Samo spotkanie rozpoczęło się z 15-minutowym opóźnieniem z powodu złego stanu boiska. A jeszcze kilkanaście godzin przed pierwszym gwizdkiem miało się Ono wogóle nie odbyć!
Mecz był bardzo interesującym widowiskiem i był toczony na grząskiej murawie, na której w niektórych miejscach zalegała woda. Pierwszaa odsłona była wyrównana, ale tylko do 45 minuty, kiedy to przyjezdni w odstępie raptem 60 sekund! strzelili dwa gole. Najpierw po dośrodkowaniu Lenartowskiego z prawej strony piłki nie sięgnął Zachara, ale wszystko poprawił Świerk i było 1:0. Gospodarze nie zdążyli ochłonąć po pierwszym straconym golu, a na tablicy świetlnej widniał już rezultat 2:0. Po centrze Mastalerza najwyżej wyskoczył Lenartowski, który z bliska pokonał Hołubca.
Goście najwyraźniej podrażnieni wydarzeniami boiskowymi postanowili wziąć sprawy w swoje nogi. Najpierw kontaktową bramkę dla janikowian w 47 minucie Ślifirczyk, który okazał się szybszy od Szramowiata. Po tym golu gospodarze ruszyli do bardziej zdecydowanych ataków. Przyjezdni zaś starali się podwyższyć wynik. Bardzo bliski tego był w 55 minucie Zachara. Po Jego uderzeniu głową pilka mineła bramkę gospodarzy. W 67 minucie był już remis. Po uderzeniu Lisieckiego zdołał jeszcze wybronić strzał ale przy dobitce był już bezradny!
Po tym golu to gospodarze poszli za ciosem i byli bardzo bliscy wyjścia na prowadzenie. W sobie tylko wiadomy sposób, Szramowiat wybronił w sytuacji „oko w oko” ze Ślifirczykiem. Całe zdarzenie miało miejsce w 69 minucie.

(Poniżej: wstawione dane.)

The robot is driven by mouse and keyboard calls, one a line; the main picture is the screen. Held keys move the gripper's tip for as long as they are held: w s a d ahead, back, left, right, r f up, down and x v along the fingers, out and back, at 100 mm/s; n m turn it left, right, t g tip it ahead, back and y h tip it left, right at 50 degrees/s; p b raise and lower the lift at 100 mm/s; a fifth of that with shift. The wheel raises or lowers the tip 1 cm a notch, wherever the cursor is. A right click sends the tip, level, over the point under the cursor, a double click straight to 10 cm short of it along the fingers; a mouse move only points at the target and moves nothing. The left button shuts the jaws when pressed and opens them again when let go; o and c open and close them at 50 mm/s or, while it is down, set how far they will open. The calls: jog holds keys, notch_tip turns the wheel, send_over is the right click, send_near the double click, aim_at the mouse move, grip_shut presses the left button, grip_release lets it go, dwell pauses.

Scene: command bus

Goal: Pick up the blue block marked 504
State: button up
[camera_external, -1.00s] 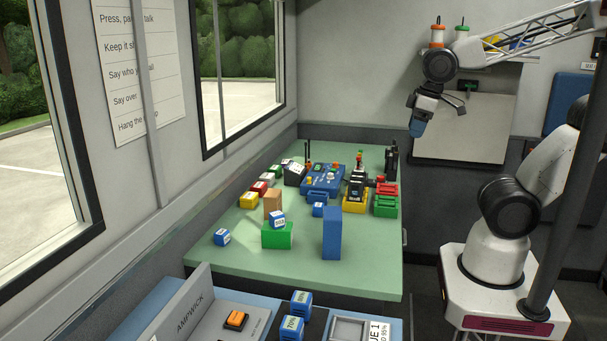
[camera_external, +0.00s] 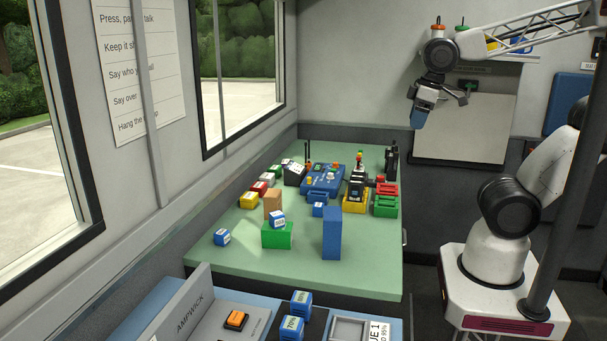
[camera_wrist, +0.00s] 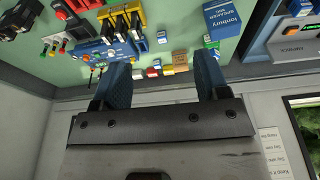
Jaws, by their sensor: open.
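Three small blue blocks with white labels show on the green table (camera_external: 300,258) in the external view. One blue block (camera_external: 277,220) sits tilted on top of a green block (camera_external: 270,238). Another blue block (camera_external: 222,237) lies at the table's left edge, and a third blue block (camera_external: 318,209) stands behind the tall blue box (camera_external: 332,233). I cannot read with certainty which one is marked 504. My gripper (camera_external: 420,118) is open and empty, high above the table's right side. In the wrist view its two blue fingers (camera_wrist: 163,84) are apart with nothing between them.
A tan block (camera_external: 272,201) stands behind the green block. Yellow, red and white blocks line the window side. A blue case (camera_external: 322,180), a yellow-based device (camera_external: 355,196) and red and green crates (camera_external: 386,205) fill the back right. The table's front strip is clear.

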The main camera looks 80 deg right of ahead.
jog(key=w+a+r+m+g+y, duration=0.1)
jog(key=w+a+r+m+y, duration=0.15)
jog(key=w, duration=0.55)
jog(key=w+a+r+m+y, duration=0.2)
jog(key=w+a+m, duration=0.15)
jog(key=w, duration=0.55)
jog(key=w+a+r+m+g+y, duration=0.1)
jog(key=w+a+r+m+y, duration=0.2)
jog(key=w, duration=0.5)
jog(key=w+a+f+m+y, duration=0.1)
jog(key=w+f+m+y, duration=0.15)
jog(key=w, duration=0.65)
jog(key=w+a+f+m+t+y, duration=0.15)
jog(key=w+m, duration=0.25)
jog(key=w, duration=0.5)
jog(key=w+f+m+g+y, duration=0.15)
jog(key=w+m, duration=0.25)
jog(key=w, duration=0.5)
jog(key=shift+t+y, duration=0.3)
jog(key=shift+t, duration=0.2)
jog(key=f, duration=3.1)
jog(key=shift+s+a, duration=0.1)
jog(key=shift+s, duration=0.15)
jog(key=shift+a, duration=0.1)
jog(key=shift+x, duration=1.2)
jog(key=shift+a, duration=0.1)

Końcówka meczu to już koncertowa gra częstochowian, którzy całe spotkanie zdołali rozstrzygnąć na swoją korzyść. Najpierw w 83 minucie Lenartowski strzałem z ponad 20 metrów wpakował piłkę do bramki Hołubca. W 89 minucie natomiast strzał Krzysztoporskiego w słupek dobił Paweł Nocuń.
Zwycięstwo częstochowian w Janikowie smakuje znakomicie dlatego, że ostatnią drużyną która ze Stadionu Miejskiego wywiozła komplet punktów było STS Zagłębie Sosnowiec.
Całe spotkanie MLKS Unii Janikowo z częstochowskim Rakowem z trybun oglądał dyrektor sportowy Górnika Zabrze, Tomasz Wałdoch.
Sosnowiczanie wygrali w Janikowie 4:0 a całe zdarzenie miało miejsce…21 kwietnia 2010 roku.
Kolejne spotkanie drużyna Rakowa Częstochowa rozegra w sobotę, 22 maja. O godzinie 17:00 będzie podejmowała aktualnego wicelidera drugiej ligi, grupy zachodniej, KS Górnika Polkowice.
19.05.2010, g.17:15, Janikowo:
MLKS Unia Janikowo – Raków Częstochowa 2:4 (0:2)
0:1 A.Świerk 45’
0:2 Lenartowski 45+1’
1:2 Ślifirczyk 47’
2:2 Lisiecki 67’
2:3 Lenartowski 83’
2:4 P.Nocuń 89’
Sędziował: Mariusz Jasina (Wrocław).
Widzów ok.1000.
MLKS Unia Janikowo: Hołubiec – Poznański, Cuper, Nowosielski, Ślifirczyk, Lisiecki (71’ Jagielski), Mądrzejewski (46’ Dettlaff), Brzykcy, Brzeziński (46’ Hulisz), Ettinger, Krzywicki.
Rezerwowi: Buzała- T.Wawrzyniak, Komsta, Jelonek.
Trener: Tomasz Mazurkiewicz.
Raków Częstochowa: Szramowiat – Mastalerz (76’ Krzysztoporski), A.Pluta (73’ Nogal), Hyra, P.Kowalczyk, A.Świerk (63’ P.Nocuń), S.Ogłaza, Lenartowski, Ł.Kowalczyk, Gajos (90’ Kulawiak), Zachara.
Rezerwowi: Bruś – D.Jankowski, Witczyk.
Trener: Jerzy Brzęczek.
Piłkarz meczu: Artur Lenartowski (Raków Częstochowa).